Muito será como dantes. Outras coisas serão diferentes. É evidente que o Reino Unido deixa de estar na UE e, face a este espaço europeu e a Portugal enquanto membro da Europa comunitária, o Reino Unido passa a ser um país terceiro, com as consequências legais que esse facto acarreta. Mas muitas coisas se manterão. E queremos que se mantenham. Queremos que a comunidade portuguesa aqui [no Reino Unido] se mantenha, que as relações comerciais continuem a crescer e que os britânicos continuem a visitar Portugal. Queremos continuar a ter uma parceria forte no domínio da segurança e da defesa. Portanto, em todas estas áreas queremos que as coisas se mantenham ou evoluam positivamente. Noutras, há um facto jurídico, legal e político que o Reino Unido não estará no mesmo espaço económico e na Europa onde Portugal se integra.

Como olham empresas e a emigração portuguesa para esta questão. Não houve, ou não está a haver, a temida debandada? Mas, no entanto, há menos emigrantes portugueses a entrarem em solo britânico?

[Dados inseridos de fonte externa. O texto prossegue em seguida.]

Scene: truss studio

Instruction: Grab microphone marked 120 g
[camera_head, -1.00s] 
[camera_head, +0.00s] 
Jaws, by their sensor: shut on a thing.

Sim, essa é a indicação que tenho, embora sem números concretos. Parece haver menos procura, digamos assim, do Reino Unido por parte dos cidadãos europeus e portugueses. É normal numa situação ainda de incerteza quanto ao futuro, mas estou convencido que, assim que as circunstâncias sejam clarificadas, e o Reino Unido nos diga o que pretende fazer relativamente a política de emigração como Estado não-membro da UE, que tudo definido, esse fluxo possa estabilizar ou aumentar.

Há um padrão tipo do emigrante português em Inglaterra...fala-se muito dos setores da saúde e da parte financeira.

Sim, arquitetos, profissionais liberais, muitos jovens, artistas, pintores, dançarinos, finanças, advogados e quem esteja no serviço nacional de saúde. É um leque muito vasto e muito amplo. Ultimamente são muito jovens e eu tenho muito gosto nisso.

Mesmo com o Brexit muitos jovens escolhem, por exemplo, Londres. E já o tinham feito aquando da recente crise que levou à “fuga de cérebros” de Portugal...

Sim, Londres continua a ser um ponto de atração absolutamente extraordinário porque oferece qualidades de ensino, de formação e investigação. São excecionais e as pessoas vão à procura da qualidade. Se o Brexit tornar as coisas mais difíceis, os fluxos mais difíceis e encorajar as pessoas que aqui estão a procurar outros sítios, naturalmente e é obvio que se refletirá nesses fluxos. Mas por enquanto não sucedeu.

"Tem havido um maior número de cidadãos do Reino Unido a escolher Portugal para se fixar"

Nas relações bilaterais Portugal-Reino Unido, o turismo britânico em Portugal ou a aquisição de imobiliário de uma população mais sénior pode ser afetado, ou podemos ganhar com esta saída da União Europeia como se tem dito?

A indicação que tenho é que tem havido um maior número de cidadãos do Reino Unido a escolher Portugal para se fixar. Está a referir-se ao estudo da CIP onde há riscos e oportunidades. Está por demonstrar, são hipóteses, mas evidente que haverá perdas e oportunidades e é isso que temos que explorar e compensar em caso de perdas, temos que desenvolver políticas que compensam com ganhos noutras aéreas: no turismo e acolhimento de cidadão britânicos que queiram ter residência em Portugal.

Portugal e as empresas portuguesas são conhecidas no Reino Unido. É um país apetecível?

Devo dizer-lhe que Portugal é muito mais conhecido do que aquilo que imaginava. É raro o britânico com quem falo que não tenha já estado em Portugal. E muitos têm estima e alguns residência. É absolutamente extraordinário. Não tinha essa consciência e foi uma surpresa.

Deve-se a quê? À relação histórica de mais de 600 anos ou a Ronaldo e Mourinho?

Da relação histórica. Muitos falam da antiga aliança e a aliança mais antiga da Inglaterra na Europa com outro Estado. Fico contente.

"Devo dizer-lhe que Portugal é muito mais conhecido do que aquilo que imaginava"

E Ronaldo também ajudou...

Sim Ronaldo, Mourinho, tanta gente. Um enorme número de jogadores, Bernardo Silva, treinadores, uma lista imensa de pessoas ligadas ao desporto e ao futebol sobretudo que está aqui no Reino Unido... mas não só.

Com ou sem Brexit, o senhor embaixador ficará no país?

Os mandatos dependem dos governos. Posso ficar aqui até reformar-me ou ir embora amanhã. Será o governo português a decidir sobre o meu futuro. É uma carreira de função pública e estou à disposição do governo. E enquanto aqui estiver irei apoiar a comunidade lusa no enquadramento do Brexit e não só. Ajudá-los a ser conhecidos e a promover as organizações e empresas.